### Required task
Copy out the data exactly, leaving the pictures behind.

## START Source excerpt

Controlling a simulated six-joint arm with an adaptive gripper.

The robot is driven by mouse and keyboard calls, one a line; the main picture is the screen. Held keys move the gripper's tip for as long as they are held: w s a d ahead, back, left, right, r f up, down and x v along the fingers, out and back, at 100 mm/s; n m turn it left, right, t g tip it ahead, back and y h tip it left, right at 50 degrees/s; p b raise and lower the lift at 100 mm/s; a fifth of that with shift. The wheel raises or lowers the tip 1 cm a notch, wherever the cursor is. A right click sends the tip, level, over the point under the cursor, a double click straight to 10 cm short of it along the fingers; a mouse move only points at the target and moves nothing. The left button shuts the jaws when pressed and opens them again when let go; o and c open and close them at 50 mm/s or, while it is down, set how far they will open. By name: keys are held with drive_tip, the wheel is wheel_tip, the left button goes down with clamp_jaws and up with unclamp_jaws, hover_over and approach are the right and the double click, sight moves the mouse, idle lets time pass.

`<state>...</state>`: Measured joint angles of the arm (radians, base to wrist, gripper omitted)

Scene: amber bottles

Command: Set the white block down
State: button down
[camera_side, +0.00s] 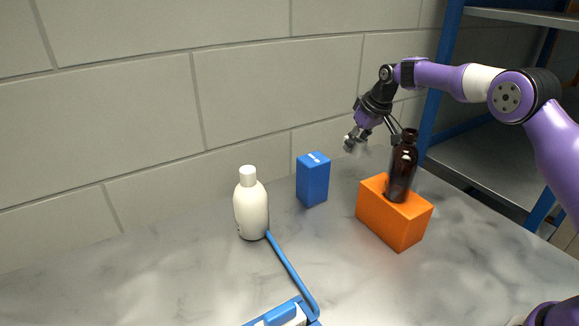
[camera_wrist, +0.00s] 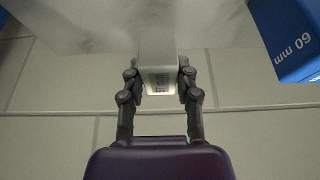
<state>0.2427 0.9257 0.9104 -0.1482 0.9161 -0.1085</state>
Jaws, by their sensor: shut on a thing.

## END Source excerpt

### Correct output
Controlling a simulated six-joint arm with an adaptive gripper.

The robot is driven by mouse and keyboard calls, one a line; the main picture is the screen. Held keys move the gripper's tip for as long as they are held: w s a d ahead, back, left, right, r f up, down and x v along the fingers, out and back, at 100 mm/s; n m turn it left, right, t g tip it ahead, back and y h tip it left, right at 50 degrees/s; p b raise and lower the lift at 100 mm/s; a fifth of that with shift. The wheel raises or lowers the tip 1 cm a notch, wherever the cursor is. A right click sends the tip, level, over the point under the cursor, a double click straight to 10 cm short of it along the fingers; a mouse move only points at the target and moves nothing. The left button shuts the jaws when pressed and opens them again when let go; o and c open and close them at 50 mm/s or, while it is down, set how far they will open. By name: keys are held with drive_tip, the wheel is wheel_tip, the left button goes down with clamp_jaws and up with unclamp_jaws, hover_over and approach are the right and the double click, sight moves the mouse, idle lets time pass.

`<state>...</state>`: Measured joint angles of the arm (radians, base to wrist, gripper omitted)

Scene: amber bottles

Command: Set the white block down
State: button down
[camera_side, +0.00s] 
[camera_wrist, +0.00s] 
<state>0.2427 0.9257 0.9104 -0.1482 0.9161 -0.1085</state>
Jaws, by their sensor: shut on a thing.

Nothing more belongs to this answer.